Let’s face it, Reddit’s probably never going to return to what it once was. Most of the subs that haven’t either died or changed their rules are run by "power-mods" that "moderate" well over what someone can manage.
r/Scholar was one of my favourite subs. One of the reasons I was able to contribute so much to that sub was because I made a program that scanned the sub and made a list of the open requests, detecting those that were available on LibGen or SciHub. I had another program that automatically uploaded it to a file hosting platform, made a mirror to LibGen, and commented on the post in question.
With Reddit’s API change, that “bot” (I wouldn’t call it a bot per se, as it had to be run manually) will stop working, it’d take too long to scan the posts to be usable given the new restrictions on the rate limiting of the API. If this community gains traction (and if I have free time to code), I’ll port those programs to work with the Lemmy API.

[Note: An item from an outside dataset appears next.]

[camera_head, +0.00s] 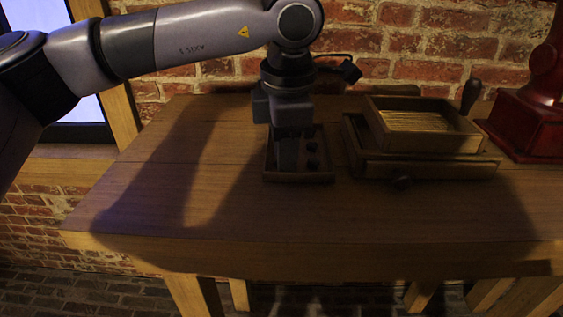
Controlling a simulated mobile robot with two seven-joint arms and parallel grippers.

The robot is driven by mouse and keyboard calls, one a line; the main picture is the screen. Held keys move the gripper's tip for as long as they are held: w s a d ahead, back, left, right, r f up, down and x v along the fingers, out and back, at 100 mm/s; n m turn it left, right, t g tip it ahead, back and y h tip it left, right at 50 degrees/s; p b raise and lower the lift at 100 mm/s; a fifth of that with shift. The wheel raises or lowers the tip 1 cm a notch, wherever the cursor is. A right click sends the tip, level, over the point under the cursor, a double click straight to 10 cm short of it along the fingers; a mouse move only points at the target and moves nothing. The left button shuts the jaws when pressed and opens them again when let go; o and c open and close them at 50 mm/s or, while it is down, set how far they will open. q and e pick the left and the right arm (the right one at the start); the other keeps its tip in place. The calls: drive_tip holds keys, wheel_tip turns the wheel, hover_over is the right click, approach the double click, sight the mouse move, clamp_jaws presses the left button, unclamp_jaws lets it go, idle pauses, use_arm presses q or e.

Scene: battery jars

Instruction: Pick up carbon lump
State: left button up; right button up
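A small dark wooden tray (298,178) sits on the table. Dark carbon lumps (312,163) show in its right half, in the shadow of my arm. My left gripper (288,166) points straight down into the left part of the tray, just left of these visible lumps. Its fingers look close together, but the gap is too dark to judge. Any lump between or behind the fingers is hidden. My right gripper is not in view.
Right of the tray, an open wooden box (424,128) stands on a wider wooden base (430,168) with a knob. A red metal machine (530,125) stands at the far right. The wooden table (200,200) is bare at the left and front; a brick wall (440,50) rises behind.

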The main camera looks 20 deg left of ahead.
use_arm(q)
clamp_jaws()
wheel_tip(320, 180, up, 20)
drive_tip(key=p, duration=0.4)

Although this community is not affiliated with r/Scholar, if the mods there want to port r/Scholar to here and help me moderate, I’ll welcome them with open arms. The more, the merrier.
Thank you for reading my rant/introduction to this community.
You could try Sci-Hub and LibGen. If you don't find what you're looking for, you can always email the authors or other scholars who may have access to the paper you're interested in. A less alternative site would be arXiv, but it just has preprints.